Sustaining the European luxury-goods market is not merely an economic necessity but also a moral obligation. Go forth and spend, for heavens sake your country needs you, says Nick Foulkes
Sustaining the European luxury-goods market is not merely an economic necessity but also a moral obligation. Go forth and spend, for heaven’s sake — your country needs you, says Nick Foulkes
Over recent months I have often heard the term ‘flight to quality’, three words used to characterise the behaviour of money during such a crisis as the one that grips us now.
When I first heard of the ‘flight to quality’ I wrote it off as another piece of jargon picked up from that linguistic flea market CNN; but the more I think about it, the more it is beginning to make sense.
Recent months have seen all sorts of theories collapse and all sorts of totems topple; money is no longer safe in the bank; so-called financial professionals like Horlick and Busson have been taken in by Madoff; the pound will soon reach parity with the Zimbabwean Ringgit or the Democratic Republic of Congo’s Sesterce… entropy surrounds us.
And yet one thing unites us all: wherever you are in the world there is only one ideology… which is where the ‘flight to quality’ comes in.
Whether you find yourself in Moscow, Manhattan, Mayfair or Manchuria you are in a consumer society. In the pages of Solzhenitsyn or Grossman one encounters fierce ideologues who continue to cleave to the Communist system, even though they find themselves imprisoned within or otherwise marginalised by it; the way in which these characters seem so odd and so alien today is to understand how much has changed.
Much as our materialism may have its shortcomings; things, trinkets, gewgaws are, on the whole, less dangerous than strongly held opinions. Ideas are where the danger lies. After all, if Osama bin Laden had spent his time more usefully visiting his tailor and his cigar merchant, then the world would be a safer place.
Once upon a time a society like the Soviet Union nourished itself on ideas; today it subsists on a diet of imported Western luxury goods, which a few enjoy and to which a great many more aspire.
OK, I hyperbolise, but you see where I am going: once when there was a ceiling to what he could earn or own, the Soviet intellectual would discuss ideas long into the night: today he is more likely to be staying awake figuring out how to hang on to his large house in London, his palace on the Riviera, the yacht, the new Rolls-Royce Phantom, the cellar of the finest wines known to man or indeed any other of the small compensations that make life in our capitalist system so bearable.

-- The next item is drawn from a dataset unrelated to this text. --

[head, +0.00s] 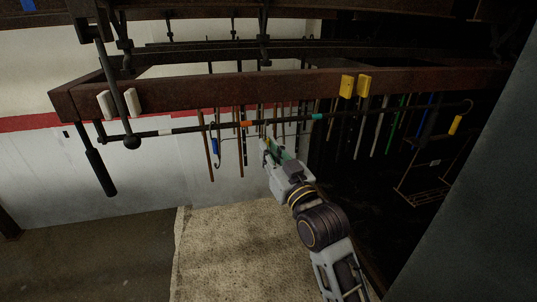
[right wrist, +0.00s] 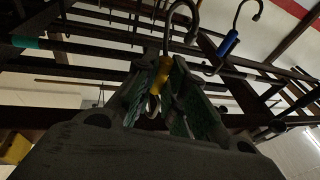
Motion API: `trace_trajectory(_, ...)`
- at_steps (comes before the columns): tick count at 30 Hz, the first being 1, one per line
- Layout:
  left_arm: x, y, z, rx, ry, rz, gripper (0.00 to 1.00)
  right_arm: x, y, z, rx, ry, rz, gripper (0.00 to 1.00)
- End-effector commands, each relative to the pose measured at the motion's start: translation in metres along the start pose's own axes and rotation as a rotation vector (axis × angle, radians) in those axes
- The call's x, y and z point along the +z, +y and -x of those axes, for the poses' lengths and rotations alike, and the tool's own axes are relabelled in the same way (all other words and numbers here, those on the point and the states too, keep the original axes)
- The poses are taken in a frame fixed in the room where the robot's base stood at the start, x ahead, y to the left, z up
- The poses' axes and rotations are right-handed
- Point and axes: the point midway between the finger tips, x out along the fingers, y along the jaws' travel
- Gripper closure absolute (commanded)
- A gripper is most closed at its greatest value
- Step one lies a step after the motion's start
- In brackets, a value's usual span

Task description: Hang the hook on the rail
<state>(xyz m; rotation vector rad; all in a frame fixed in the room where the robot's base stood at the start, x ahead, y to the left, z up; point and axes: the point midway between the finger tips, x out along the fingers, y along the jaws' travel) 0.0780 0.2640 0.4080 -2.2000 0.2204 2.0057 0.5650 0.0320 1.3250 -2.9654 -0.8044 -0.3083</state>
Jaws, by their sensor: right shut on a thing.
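My right gripper (head: 268,147) is shut on a dark hook with a yellow sleeve (right wrist: 155,86), just below the rail (head: 285,120) in the head view. In the right wrist view the fingers (right wrist: 160,100) pinch the yellow sleeve, and the hook's curved end (right wrist: 183,8) points up. The rail is a thin dark bar with white, orange and teal bands, and its teal band (right wrist: 25,43) shows in the wrist view. I cannot tell whether the curved end touches the rail. My left gripper is not in view.
A hook with a blue sleeve (head: 215,147) hangs left of my gripper; its blue sleeve (right wrist: 228,43) also shows in the wrist view. A rusty beam (head: 200,93) with yellow blocks (head: 347,86) runs above the rail. Several rods hang behind. A dark panel (head: 480,210) stands at right.

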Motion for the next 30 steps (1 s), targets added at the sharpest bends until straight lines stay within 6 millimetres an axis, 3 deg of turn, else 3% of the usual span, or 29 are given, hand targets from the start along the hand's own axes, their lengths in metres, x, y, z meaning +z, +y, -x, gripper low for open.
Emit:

For too long I have been hearing about how the ‘new’ economies of the East will make vassals of us in the Old World; but don’t forget that as much as we need the mineral wealth of former Soviet countries, they need to sell it to us, and if we suffer economically in Europe, who is then going to buy the cheap, branded tat churned out by factories in the Far East?
Besides, what do the elite of those countries want to do when they get their first bit of spending money? They want to buy our luxury goods; they want to send their children to Eton (or, failing that, any English public school will do); they want to live in our cities; eat in our restaurants; sunbathe on our beaches; visit our tailors; ski on our slopes; drink our wine; join our clubs and so on.
Luxury goods and savoir faire are what makes Europe strong; they are our natural resource. With the exception of naturally occurring items such as cashmere, caviar and diamonds, there is no luxury-goods culture to speak of that is not European.
Europe may have become a theme park for the world’s rich, but then it was ever thus. I have just finished writing a book about American High Society (it is published by Assouline — even if you don’t like the text you can look at the lovely pictures) and what is happening today is only a rerun of what happened in the closing years of the 19th century and early years of the 20th.
Back then Americans were making so much money (apparently Cornelius Vanderbilt was richer in real terms than Bill Gates is today) that they came and bought as much of Europe as they could, going home with everything from art collections to aristocratic husbands for their daughters. Today only the nationalities have changed.
As long as the powerful people in the world are united by a taste for the better things life has to offer, things can’t go too far wrong. In other words, why on earth would you want to destroy a country when you can have much more fun visiting it on a shopping trip?
So there you have it, world peace and economic stability will be guaranteed not by treaties and summits, but by keeping Europe’s luxury-goods industry as strong and as a powerful as it has become over the past fifteen years.
So when you are agonising over whether to buy the Tuscan holiday, the Girard Perregaux tourbillon with three golden bridges, or the Birkin, don’t think about it, take the lot and console yourself that you are doing your duty, keeping Europe’s grandes maisons de luxe strong and the world safe. That is what is meant by a ‘flight to quality’.